I have never been listed on the mortgage, title, or any of the bills. We did this because I had no credit whatsoever, and by adding me to the loan I would drag the interest rate up. Currently, our condo is worth about 40K less than what we paid for it, and we have no equity. It feels like we are paying $1400 a month for expensive rent because we don't feel like we will ever get what we paid for this place back.

Recently, I switched jobs, and as a by-product, got a 20k raise. We also are 3 months pregnant.


My question is this:
There are a lot of foreclosures in nicer areas, for 1/3 of what we paid for this condo. With a baby on the way, we almost feel like we still have to dig ourselves out of this mess and sell the condo before we go and buy a house. Plus his credit is already ruined due to defaulting on the home equity loan. I, however, seem to have fairly decent credit, and can qualify for a loan 3 times the prices of the foreclosed houses we are looking at.

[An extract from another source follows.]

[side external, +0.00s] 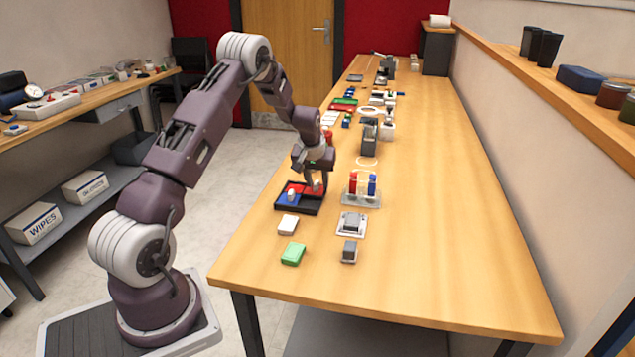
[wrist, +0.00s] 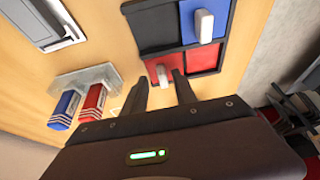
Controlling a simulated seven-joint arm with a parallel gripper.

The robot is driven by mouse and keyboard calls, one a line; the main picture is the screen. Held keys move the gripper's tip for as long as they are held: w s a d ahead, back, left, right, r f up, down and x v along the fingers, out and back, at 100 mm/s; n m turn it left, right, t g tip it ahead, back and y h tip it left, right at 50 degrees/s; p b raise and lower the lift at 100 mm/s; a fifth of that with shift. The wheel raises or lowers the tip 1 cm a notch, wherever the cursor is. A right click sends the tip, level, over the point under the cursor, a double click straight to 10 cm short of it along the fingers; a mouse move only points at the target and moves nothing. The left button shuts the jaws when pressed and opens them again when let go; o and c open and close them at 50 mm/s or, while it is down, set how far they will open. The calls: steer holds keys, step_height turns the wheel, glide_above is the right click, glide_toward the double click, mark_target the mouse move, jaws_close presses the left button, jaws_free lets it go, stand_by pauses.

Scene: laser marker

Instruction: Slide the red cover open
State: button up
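A black tray with sliding covers lies on the bench; its rim shows in the side external view (side external: 312,212). The red cover (wrist: 203,59) shows in the wrist view as red patches on both sides of a dark line. A pale knob (wrist: 162,73) stands on its left part. The blue cover (wrist: 190,27) sits beside it with its own white knob (wrist: 204,25). My gripper (wrist: 160,76) is open, with its fingertips on either side of the red cover's knob and gaps still visible. Whether the fingers touch the cover is unclear.
A clear rack with red and blue bottles (side external: 362,184) stands close to the tray's right. A white block (side external: 288,224), a green box (side external: 293,253) and a grey block (side external: 349,251) lie nearer the front. Several items line the far bench. The front right is clear.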

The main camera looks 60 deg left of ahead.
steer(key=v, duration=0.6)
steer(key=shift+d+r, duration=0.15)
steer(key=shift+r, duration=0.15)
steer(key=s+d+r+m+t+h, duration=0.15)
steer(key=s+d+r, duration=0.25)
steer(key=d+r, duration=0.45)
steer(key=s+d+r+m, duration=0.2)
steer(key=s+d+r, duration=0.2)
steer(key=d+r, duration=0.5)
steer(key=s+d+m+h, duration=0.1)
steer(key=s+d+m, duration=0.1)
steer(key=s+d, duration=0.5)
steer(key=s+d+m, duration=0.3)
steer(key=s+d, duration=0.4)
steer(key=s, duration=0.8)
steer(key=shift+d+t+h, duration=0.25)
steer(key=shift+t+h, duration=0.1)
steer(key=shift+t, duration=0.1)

Can I just take out a mortgage independently of my husband in the state of Illinois? I almost feel like we need to figuratively burn the condo and start over financially, because if we are going to dig ourselves out of debt, we might as well get a much nicer house our of it.

We both feel exceedingly guilty like we are somehow failures for falling behind on our bills, and not being able to be 'proper adults' and handle ourselves financially.

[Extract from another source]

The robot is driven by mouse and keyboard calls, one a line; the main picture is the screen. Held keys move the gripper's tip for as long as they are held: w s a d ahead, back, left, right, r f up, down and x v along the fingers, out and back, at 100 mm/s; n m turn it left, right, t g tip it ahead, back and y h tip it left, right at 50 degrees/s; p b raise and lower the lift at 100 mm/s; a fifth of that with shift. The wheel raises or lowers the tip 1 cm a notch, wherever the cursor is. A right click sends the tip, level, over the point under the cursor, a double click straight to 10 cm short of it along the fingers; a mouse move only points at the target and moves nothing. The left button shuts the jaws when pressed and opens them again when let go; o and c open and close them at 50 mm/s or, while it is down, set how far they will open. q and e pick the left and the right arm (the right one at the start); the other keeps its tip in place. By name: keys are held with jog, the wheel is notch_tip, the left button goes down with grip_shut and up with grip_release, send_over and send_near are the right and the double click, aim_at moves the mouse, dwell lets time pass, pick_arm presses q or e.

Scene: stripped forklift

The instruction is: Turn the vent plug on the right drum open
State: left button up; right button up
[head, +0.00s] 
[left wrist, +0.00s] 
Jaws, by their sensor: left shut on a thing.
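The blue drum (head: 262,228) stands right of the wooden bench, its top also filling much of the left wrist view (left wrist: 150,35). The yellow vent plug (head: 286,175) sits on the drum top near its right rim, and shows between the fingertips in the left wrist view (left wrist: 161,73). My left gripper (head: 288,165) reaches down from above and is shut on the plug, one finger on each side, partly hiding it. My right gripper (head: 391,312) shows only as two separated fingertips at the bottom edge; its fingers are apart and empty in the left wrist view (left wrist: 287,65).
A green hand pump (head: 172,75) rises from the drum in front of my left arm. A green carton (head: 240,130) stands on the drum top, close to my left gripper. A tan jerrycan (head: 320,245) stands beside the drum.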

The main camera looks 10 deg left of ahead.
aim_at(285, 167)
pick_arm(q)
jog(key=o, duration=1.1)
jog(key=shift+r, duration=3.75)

Is this even possible? If it were you in my shoes, what would you do?
posted by TheArpenter to Law & Government (2 answers total) 2 users marked this as a favorite
 
It is definitely possible to apply for a mortgage by yourself without your husband. The caveats here are that the bank will only take your income into account, so you will need to qualify for a loan by your income only. This is actually not uncommon; some couples like to set up mortgages this way for the same reason you do - only one person's credit gets trashed if the mortgage doesn't work out.

I'm not going to say what you should do, but there's no reason to feel guilty about this. The bank priced the chance of your husband not paying the mortgage into the cost of the mortgage - that's what the interest payments and fees are. Corporations default on mortgages and agreements all the time as business decisions. There's no reason you should be any more generous to them.
posted by saeculorum at 8:09 AM on April 13, 2012 [1 favorite]

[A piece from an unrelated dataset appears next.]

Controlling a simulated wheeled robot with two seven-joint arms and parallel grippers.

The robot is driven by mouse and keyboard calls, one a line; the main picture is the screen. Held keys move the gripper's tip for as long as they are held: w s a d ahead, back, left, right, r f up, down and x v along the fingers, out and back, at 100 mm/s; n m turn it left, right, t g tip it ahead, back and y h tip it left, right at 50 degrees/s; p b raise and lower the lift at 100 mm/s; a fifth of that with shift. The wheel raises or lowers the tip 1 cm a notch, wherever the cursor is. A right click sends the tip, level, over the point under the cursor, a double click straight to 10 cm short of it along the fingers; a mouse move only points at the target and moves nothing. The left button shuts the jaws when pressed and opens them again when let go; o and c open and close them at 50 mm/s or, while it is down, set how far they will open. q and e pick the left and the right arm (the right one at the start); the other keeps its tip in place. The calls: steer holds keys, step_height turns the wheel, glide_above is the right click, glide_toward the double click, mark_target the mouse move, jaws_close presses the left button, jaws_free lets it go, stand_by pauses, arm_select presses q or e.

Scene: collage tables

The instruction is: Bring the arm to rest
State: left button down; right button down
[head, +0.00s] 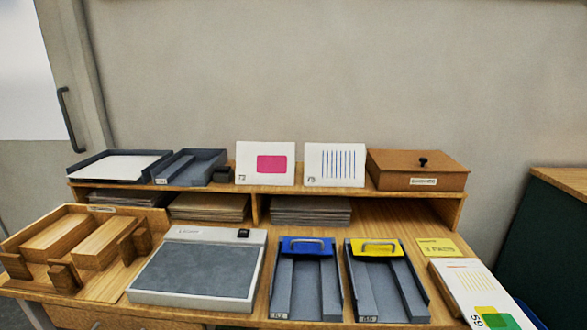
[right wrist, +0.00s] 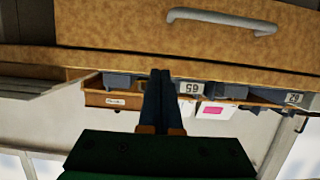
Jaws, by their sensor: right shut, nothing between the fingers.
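My right gripper (right wrist: 160,74) shows in the right wrist view, its two dark fingers pressed together with nothing between them. That view is upside down, with a wooden front edge (right wrist: 130,62) and a grey bar handle (right wrist: 222,20) above the fingertips. The fingertips overlap the wooden edge in the picture; I cannot tell how far apart they are. Neither arm nor gripper shows in the head view. My left gripper is not in view.
A wooden table (head: 250,312) holds a grey-topped pad (head: 195,272), two grey trays with blue (head: 308,246) and yellow (head: 380,248) parts, and a wooden rack (head: 70,250). A shelf (head: 220,189) behind carries trays, cards and a brown box (head: 418,171). A green-sided unit (head: 550,225) stands right.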

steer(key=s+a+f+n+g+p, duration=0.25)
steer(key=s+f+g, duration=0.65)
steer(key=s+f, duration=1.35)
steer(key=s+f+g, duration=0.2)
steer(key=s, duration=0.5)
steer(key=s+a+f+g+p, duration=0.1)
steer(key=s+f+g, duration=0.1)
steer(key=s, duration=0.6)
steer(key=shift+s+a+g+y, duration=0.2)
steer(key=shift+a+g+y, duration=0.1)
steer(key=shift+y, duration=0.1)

Seconded on saeculorum's answer. You can do it, but you would have to qualify for the mortgage on your income, assets, credit score, and debt alone. His credit, income, debt, and assest wouldn't figure into the picture unless it's a joint mortgage application.

I don't if Illinois allows this, but here in Maryland, if you want your husband to be on the title, it is possible to do this while you alone are on the mortgage. I imagine this is something that can vary from state to state, so check with your mortgage company.

Consider an FHA mortgage this time instead of an 80/20. You only need 3% down and the minimum credit score is ridiculously low, something like 540. (You'll get a better interest rate if it's 650 and above, but you can still get an FHA mortgage lower than that.) Be sure to get pre-approved (as opposed to pre-qualified) before you start your home search. bankrate.com is a great resource for finding a mortgage lender.

A caveat about foreclosures: A lot of people don't take too kindly to banks repossessing their homes and selling them. They get this attitude of "If I can't have my house, then no one else can" and they go about destroying the house. This may be in noticeable ways (for example, with a foreclosure that just sold down the street from me, the new owners complained that the carpets were destroyed and they had to redo every floor in the house) or it may be in more subtle ways (such as shutting off the water to the house and pouring wet cement down the sink and toilet drains). Either would come to light during a home inspection. But you need to figure forclosure-type repairs into your "how much house can I afford?" calculations.

Another thing to consider is property taxes. Keep in mind that if you buy a foreclosure for $300k, the house might actually be worth $600k, and that will be what the county/town/taxing authority has on record it will be worth, and that will translate to higher property taxes than if you bought a $300k house in an arms-length sale. You can look the taxes up on most MLS listings, and the mortgage company will calculate (usually inadequate) escrow payments, so you don't have to worry so much about that, but it WILL figure into your monthly mortgage payment.

Foreclosures also take longer to clear than arms-length sales. In an arms-length sale it is typically about 3 months from offer to closing, whereas foreclosures can take 18 months or more. So let's say you put your current house on the market when you have an accepted offer, then someone buys your house in an arms-length sale... Unless you negotiate with the buyer to rent your (current) house until you can go to closing on your foreclosure, you'll have to find a place to live in the interim.

Best of luck with your finances and your home search.